Type of Document Dissertation Author Cruz, Eva Brunilda Author's Email Address URN etd-91497-162525 Title A Comprehensive Dynamic Model of the Column Flotation Unit Operation Degree PhD Department Mining and Minerals Engineering Advisory Committee
Advisor Name Title Herbst, John A. Luttrell, Gerald H. Murphy, Kent A. Yoon, Roe-Hoan Adel, Gregory T. Committee Chair Keywords
- mineral processing
- column flotation
- clean coal technology
Date of Defense 1997-07-31 Availability unrestricted AbstractThe core of this project was the development of a column flotation dynamic model that can reasonably predict the changes in the concentrations of all solid and bubble species, along the full column height. A dynamic model of a process is normally composed of a set of partial or ordinary differential equations that describe the state of the process at any given time or position inside the system volume. Such equations can be obtained from fundamental material and/or energy balances, or from phenomenological derivations based on knowledge about the behavior of the system. A phenomenological approach referred to as population balance modeling was employed here.

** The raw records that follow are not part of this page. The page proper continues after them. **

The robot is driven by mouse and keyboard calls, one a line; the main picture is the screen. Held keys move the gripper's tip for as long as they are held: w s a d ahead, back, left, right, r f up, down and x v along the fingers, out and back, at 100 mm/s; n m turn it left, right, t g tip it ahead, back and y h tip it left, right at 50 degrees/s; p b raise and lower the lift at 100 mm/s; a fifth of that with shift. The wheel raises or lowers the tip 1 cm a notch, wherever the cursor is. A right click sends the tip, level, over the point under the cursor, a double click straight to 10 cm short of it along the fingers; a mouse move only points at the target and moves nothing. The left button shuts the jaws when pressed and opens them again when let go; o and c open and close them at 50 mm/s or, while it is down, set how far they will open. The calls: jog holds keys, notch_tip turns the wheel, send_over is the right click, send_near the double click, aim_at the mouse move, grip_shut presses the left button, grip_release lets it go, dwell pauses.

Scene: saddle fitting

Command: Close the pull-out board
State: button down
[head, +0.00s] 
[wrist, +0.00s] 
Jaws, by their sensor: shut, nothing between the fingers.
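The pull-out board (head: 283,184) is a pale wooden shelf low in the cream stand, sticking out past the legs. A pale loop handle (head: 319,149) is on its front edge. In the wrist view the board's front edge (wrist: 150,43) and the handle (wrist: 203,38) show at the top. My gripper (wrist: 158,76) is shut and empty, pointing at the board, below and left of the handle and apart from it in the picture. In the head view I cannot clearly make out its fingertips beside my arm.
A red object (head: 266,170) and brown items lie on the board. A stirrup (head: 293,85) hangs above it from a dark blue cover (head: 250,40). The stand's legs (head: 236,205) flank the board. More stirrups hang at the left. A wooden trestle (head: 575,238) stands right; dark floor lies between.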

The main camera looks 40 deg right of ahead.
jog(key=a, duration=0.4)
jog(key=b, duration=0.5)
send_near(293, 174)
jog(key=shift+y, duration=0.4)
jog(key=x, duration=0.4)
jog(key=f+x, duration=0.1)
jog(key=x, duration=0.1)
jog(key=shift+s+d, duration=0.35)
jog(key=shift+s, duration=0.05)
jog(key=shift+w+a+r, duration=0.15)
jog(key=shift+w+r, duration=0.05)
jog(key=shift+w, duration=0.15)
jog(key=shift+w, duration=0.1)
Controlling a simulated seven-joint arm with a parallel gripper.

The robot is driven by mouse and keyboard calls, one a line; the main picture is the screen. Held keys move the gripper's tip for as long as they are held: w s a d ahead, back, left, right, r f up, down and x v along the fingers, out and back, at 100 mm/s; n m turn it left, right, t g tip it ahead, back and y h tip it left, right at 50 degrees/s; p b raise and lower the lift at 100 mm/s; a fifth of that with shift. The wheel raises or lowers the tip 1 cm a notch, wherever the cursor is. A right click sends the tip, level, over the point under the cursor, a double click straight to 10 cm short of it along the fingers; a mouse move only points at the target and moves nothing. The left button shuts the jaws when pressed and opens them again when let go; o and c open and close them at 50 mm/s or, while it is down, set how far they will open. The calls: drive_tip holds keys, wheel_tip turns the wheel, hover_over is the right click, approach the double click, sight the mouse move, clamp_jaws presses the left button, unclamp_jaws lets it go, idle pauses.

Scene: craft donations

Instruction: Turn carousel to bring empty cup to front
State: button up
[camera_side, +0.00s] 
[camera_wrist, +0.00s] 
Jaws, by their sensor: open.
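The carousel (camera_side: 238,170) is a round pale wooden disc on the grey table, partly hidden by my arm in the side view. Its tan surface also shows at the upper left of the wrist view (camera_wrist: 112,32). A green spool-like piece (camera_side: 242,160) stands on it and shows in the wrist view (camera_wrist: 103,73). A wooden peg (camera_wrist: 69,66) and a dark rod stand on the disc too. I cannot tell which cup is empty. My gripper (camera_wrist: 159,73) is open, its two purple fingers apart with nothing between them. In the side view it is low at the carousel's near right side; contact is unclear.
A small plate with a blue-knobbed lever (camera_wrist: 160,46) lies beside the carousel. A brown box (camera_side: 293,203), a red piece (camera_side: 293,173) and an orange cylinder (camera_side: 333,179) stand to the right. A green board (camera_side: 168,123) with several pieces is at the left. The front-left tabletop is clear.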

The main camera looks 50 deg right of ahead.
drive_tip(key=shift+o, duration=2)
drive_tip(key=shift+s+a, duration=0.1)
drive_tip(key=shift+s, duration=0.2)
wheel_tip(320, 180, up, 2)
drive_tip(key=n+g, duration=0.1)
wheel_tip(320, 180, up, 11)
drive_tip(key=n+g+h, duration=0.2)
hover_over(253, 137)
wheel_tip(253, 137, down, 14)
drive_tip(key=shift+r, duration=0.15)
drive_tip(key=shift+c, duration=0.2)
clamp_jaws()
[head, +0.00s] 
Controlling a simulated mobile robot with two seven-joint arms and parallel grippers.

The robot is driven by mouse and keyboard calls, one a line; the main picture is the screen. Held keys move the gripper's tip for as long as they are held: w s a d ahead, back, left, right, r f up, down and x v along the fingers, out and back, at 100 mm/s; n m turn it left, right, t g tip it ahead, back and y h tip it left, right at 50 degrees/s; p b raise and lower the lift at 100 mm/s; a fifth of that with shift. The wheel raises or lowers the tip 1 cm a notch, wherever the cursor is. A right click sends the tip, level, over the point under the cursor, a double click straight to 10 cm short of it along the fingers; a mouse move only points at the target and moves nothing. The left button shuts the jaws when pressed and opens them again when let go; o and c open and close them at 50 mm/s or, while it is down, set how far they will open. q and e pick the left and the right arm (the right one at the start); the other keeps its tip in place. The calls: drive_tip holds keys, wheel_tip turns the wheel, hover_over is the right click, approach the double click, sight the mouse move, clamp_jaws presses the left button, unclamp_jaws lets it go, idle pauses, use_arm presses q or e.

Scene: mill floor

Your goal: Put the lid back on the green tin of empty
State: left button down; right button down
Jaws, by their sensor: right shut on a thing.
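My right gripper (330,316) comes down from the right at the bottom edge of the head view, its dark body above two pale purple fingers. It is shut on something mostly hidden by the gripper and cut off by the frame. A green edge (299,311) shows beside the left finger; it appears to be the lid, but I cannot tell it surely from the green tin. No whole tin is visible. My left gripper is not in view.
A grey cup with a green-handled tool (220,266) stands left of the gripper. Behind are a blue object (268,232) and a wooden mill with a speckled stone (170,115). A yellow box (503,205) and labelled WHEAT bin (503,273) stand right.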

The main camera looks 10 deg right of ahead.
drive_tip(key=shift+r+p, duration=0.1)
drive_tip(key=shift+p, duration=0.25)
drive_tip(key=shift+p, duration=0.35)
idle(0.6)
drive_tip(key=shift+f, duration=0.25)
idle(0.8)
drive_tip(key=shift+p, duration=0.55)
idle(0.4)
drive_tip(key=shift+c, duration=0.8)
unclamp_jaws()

Initially, a two-phase model was formulated, which represents the behavior of the gas phase in a frother solution. The column was viewed as consisting of three main regions: a collection region, a stabilized froth and a draining froth. Experiments were carried out, based on conductivity techniques, for obtaining empirical data for model validation and parameter estimation. After testing the two-phase model, the equations for the solid species were derived. Consideration of the effects of bubble loading, slurry density and slurry viscosity on bubble rise velocity and, therefore, on air fraction is included in the model. Bubble coalescence in the froth is represented as a rate phenomenon characterized by a series of coalescence efficiency rate parameters. Auxiliary equations that help describe the settling of free particles, the buoyancy of air bubbles, and the processes of attachment and detachment, were also developed and incorporated into the model. The detachment of solids from the bubbles in the froth zones was attributed to coalescence, and it was assumed to be proportional to the net loss of bubble surface area.
Almost all parameters needed to solve the model equations are readily available. The set of differential equations that comprise the model can be solved numerically by applying finite difference approximation techniques. An iteration has to be performed, which involves calculating the product flowrate at steady state, modifying the tailings rate and solving the model again until a mass balance is satisfied.